— Start Dataset content —

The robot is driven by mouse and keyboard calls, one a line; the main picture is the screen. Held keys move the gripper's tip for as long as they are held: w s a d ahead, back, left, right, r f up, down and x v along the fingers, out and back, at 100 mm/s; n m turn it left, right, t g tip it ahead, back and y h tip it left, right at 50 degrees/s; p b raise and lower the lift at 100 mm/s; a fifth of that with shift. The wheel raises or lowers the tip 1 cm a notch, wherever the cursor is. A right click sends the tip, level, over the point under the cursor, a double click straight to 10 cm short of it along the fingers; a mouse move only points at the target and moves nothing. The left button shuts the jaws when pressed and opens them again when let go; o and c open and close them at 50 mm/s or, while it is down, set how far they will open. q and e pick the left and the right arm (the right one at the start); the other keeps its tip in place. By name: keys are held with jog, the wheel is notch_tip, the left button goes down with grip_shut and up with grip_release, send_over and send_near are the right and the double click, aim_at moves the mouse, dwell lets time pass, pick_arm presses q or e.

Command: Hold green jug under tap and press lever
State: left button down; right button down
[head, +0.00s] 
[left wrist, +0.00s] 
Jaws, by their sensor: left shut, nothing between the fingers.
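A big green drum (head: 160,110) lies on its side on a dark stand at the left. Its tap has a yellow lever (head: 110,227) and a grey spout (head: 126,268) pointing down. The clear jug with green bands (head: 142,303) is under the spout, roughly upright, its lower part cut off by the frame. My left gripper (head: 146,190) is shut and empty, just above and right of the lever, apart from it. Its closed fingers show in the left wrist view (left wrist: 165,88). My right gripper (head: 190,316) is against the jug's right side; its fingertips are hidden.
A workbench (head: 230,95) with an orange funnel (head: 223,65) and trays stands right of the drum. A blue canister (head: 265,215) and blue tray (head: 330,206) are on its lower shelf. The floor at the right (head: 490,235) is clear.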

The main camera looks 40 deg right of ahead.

— End Dataset content —

◆ **What you need to do**:
Using the data above, copy each line that contains "main".

◆ **Result of the exercise**:
The robot is driven by mouse and keyboard calls, one a line; the main picture is the screen. Held keys move the gripper's tip for as long as they are held: w s a d ahead, back, left, right, r f up, down and x v along the fingers, out and back, at 100 mm/s; n m turn it left, right, t g tip it ahead, back and y h tip it left, right at 50 degrees/s; p b raise and lower the lift at 100 mm/s; a fifth of that with shift. The wheel raises or lowers the tip 1 cm a notch, wherever the cursor is. A right click sends the tip, level, over the point under the cursor, a double click straight to 10 cm short of it along the fingers; a mouse move only points at the target and moves nothing. The left button shuts the jaws when pressed and opens them again when let go; o and c open and close them at 50 mm/s or, while it is down, set how far they will open. q and e pick the left and the right arm (the right one at the start); the other keeps its tip in place. By name: keys are held with jog, the wheel is notch_tip, the left button goes down with grip_shut and up with grip_release, send_over and send_near are the right and the double click, aim_at moves the mouse, dwell lets time pass, pick_arm presses q or e.
The main camera looks 40 deg right of ahead.

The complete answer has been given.